В этом пансионе в принципе не было обыкновенной формалистики и холода, он скорей имел семейный характер. Но одно обстоятельство помешало нам воспользоваться для моей дочери этим прекрасным учреждением: не принимали ни в каком случае полупансионерок, а мы боялись сразу оторвать ее от дорогих ей людей.
Вечером, часов в восемь, мы обедали с директрисой и Масе. Последний много расспрашивал Герцена о французской эмиграции, живущей в Лондоне, но Герцен мало мог ему сообщить. Александр Иванович видал, хотя не часто, Луи Блана, который сам держался в стороне от эмигрантов. Ледрю Роллена Герцен встречал только на митингах. Александр Иванович считал его благородным, но очень недалеким человеком. Ближе всех французских эмигрантов стоял к Герцену Альфред Таландье, впоследствии депутат (левый) собрания. Герцен очень любил несчастного и даровитого Бартелеми, который до нашего приезда в Лондон так трагически погиб. В своих записках Герцен подробно рассказал о его деле. Ожидать чего-нибудь от французской эмиграции было немыслимо; она стояла много ниже итальянской, у которой имелся умный и смелый вождь – Мадзини.
Масе много говорил о современной Франции, о том, что в царствование Наполеона III все науки, не исключая и военной, пришли в упадок.
– Что будет с нами, если вспыхнет война?! – восклицал Масе.
– Но в девятнадцатом столетии войне бы не следовало быть, – возражал Герцен.

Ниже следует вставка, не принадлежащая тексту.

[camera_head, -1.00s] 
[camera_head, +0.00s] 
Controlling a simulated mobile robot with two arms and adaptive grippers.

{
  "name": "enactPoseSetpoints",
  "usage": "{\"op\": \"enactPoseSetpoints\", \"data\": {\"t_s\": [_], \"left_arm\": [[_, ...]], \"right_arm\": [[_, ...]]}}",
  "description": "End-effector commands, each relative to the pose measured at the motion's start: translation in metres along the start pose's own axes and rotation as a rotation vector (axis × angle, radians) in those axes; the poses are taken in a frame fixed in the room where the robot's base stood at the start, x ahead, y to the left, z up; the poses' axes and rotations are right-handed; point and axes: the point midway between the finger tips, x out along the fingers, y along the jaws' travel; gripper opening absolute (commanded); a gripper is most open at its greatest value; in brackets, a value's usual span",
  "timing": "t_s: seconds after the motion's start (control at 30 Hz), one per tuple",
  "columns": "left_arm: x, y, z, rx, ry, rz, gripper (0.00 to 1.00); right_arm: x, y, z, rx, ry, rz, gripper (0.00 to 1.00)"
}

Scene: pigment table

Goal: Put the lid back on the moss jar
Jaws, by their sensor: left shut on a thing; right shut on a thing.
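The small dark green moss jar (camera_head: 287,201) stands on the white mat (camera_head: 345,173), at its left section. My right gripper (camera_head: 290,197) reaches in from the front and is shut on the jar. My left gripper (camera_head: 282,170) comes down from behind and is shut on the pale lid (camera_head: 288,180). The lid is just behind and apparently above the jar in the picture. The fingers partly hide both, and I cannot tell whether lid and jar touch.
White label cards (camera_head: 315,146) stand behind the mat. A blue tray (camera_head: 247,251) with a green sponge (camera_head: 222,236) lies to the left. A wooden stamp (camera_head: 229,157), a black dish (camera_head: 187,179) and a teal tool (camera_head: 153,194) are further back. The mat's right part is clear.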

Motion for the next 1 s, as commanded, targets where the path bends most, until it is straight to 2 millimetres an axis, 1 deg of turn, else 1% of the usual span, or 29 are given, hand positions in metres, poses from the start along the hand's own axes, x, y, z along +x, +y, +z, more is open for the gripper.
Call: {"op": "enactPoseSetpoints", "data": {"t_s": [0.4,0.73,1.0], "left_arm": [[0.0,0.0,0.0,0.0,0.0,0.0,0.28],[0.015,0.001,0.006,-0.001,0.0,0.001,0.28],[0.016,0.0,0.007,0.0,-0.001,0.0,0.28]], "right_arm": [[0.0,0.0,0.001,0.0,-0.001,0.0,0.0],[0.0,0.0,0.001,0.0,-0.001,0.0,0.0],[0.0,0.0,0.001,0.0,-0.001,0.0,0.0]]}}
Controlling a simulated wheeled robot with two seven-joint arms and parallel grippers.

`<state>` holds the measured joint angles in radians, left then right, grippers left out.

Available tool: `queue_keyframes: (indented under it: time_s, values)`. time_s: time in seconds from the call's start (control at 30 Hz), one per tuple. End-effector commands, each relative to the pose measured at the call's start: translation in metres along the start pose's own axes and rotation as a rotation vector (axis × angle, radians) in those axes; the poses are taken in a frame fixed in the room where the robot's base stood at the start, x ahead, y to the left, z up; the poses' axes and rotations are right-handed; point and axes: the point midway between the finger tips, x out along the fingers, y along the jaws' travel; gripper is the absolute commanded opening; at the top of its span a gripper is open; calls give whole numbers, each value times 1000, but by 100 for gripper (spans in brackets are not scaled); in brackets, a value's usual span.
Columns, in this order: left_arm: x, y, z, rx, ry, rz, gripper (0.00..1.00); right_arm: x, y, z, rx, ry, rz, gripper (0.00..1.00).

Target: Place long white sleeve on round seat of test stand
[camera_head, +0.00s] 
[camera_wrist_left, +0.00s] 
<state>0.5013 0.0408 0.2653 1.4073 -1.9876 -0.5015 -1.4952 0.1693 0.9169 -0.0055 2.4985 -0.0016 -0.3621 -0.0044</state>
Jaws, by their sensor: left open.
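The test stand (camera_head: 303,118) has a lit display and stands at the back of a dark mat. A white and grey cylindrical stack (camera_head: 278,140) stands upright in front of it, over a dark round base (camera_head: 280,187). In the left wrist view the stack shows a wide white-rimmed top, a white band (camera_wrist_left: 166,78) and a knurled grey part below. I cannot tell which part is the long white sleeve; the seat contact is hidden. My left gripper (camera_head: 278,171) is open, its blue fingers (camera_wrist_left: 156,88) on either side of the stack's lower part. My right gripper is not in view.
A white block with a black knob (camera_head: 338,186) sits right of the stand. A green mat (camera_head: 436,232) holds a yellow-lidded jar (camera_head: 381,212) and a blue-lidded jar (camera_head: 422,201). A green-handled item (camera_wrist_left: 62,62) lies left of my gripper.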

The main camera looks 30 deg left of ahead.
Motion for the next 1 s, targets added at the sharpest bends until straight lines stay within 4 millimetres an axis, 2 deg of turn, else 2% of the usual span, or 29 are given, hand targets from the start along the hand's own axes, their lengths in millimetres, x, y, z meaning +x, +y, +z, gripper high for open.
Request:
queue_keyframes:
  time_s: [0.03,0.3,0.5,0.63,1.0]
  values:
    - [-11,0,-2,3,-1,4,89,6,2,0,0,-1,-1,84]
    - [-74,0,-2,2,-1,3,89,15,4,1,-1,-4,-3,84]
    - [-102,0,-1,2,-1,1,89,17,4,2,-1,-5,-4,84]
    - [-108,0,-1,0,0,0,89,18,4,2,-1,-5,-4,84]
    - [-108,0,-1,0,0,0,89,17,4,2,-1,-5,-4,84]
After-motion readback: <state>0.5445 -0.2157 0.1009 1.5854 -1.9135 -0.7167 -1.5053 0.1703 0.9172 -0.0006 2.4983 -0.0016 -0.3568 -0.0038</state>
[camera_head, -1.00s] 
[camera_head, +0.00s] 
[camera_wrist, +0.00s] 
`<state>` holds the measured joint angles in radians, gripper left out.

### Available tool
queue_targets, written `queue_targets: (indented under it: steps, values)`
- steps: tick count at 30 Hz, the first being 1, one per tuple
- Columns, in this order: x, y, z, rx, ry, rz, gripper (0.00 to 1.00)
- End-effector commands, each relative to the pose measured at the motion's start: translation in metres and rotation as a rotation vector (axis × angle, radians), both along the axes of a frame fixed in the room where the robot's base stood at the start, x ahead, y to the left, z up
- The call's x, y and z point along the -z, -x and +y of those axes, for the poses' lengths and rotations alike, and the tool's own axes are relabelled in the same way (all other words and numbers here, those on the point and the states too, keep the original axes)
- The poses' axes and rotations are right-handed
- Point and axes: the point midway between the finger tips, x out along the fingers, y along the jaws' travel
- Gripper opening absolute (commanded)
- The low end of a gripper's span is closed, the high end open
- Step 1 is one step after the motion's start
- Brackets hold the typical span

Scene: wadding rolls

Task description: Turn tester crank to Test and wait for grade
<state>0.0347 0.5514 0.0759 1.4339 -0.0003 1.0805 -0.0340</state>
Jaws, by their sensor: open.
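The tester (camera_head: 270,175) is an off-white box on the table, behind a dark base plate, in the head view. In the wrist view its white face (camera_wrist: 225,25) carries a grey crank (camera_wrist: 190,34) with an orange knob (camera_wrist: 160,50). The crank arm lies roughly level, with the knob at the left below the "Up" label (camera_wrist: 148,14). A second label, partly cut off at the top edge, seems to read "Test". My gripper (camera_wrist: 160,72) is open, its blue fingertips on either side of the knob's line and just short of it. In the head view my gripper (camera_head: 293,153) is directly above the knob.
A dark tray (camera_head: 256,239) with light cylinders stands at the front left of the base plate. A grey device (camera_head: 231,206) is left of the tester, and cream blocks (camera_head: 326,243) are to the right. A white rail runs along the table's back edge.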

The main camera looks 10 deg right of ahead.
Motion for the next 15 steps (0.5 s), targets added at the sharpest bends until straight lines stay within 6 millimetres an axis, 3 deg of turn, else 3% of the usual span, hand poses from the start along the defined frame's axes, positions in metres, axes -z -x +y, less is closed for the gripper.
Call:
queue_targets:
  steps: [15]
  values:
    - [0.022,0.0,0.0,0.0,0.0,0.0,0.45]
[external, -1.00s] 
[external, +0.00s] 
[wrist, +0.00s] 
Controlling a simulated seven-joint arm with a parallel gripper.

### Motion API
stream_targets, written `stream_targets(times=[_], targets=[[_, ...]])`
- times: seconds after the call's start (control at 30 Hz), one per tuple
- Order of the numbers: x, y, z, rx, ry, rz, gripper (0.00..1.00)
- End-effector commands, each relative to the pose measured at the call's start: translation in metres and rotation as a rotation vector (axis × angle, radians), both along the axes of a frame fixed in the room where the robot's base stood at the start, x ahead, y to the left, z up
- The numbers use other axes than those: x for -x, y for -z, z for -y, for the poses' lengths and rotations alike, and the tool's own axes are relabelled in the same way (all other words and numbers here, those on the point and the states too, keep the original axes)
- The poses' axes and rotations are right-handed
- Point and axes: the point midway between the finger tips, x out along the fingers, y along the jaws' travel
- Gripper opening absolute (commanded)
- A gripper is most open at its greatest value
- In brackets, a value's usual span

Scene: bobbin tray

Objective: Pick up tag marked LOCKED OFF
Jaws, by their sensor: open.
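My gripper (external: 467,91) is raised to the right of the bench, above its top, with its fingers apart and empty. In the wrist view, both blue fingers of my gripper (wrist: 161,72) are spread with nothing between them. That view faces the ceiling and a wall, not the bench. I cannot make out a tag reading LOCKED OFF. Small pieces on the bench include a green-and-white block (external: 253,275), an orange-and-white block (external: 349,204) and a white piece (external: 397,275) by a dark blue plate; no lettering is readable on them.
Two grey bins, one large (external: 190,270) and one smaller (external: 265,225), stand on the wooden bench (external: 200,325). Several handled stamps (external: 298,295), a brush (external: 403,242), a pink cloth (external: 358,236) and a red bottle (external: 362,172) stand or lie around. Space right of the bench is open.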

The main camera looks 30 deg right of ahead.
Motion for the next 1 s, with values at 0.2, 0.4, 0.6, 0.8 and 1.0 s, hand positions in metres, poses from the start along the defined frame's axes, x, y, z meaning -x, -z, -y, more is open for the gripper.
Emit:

– Это правда, – говорил Масе, – а между тем чувствуется в воздухе какая-то близость катастрофы, нельзя это объяснить, но что-то есть…
– Вы правы, – сказал Герцен, – цесаризм Наполеона начинает выдыхаться, в последнее время я всё жду чего-то, а, пожалуй, умру не дождавшись.
За обедом пили за счастие и преуспеяние России, за здоровье Герцена и желали, чтобы он еще раз посетил Бебленгейм.
Говоря о России, Герцен сказал:
– Нам в России не до войны теперь, нам надо работать над внутренним своим устройством, но когда-нибудь Константинополь будет русской столицей, это очевидно для меня. Что туркам делать в Европе?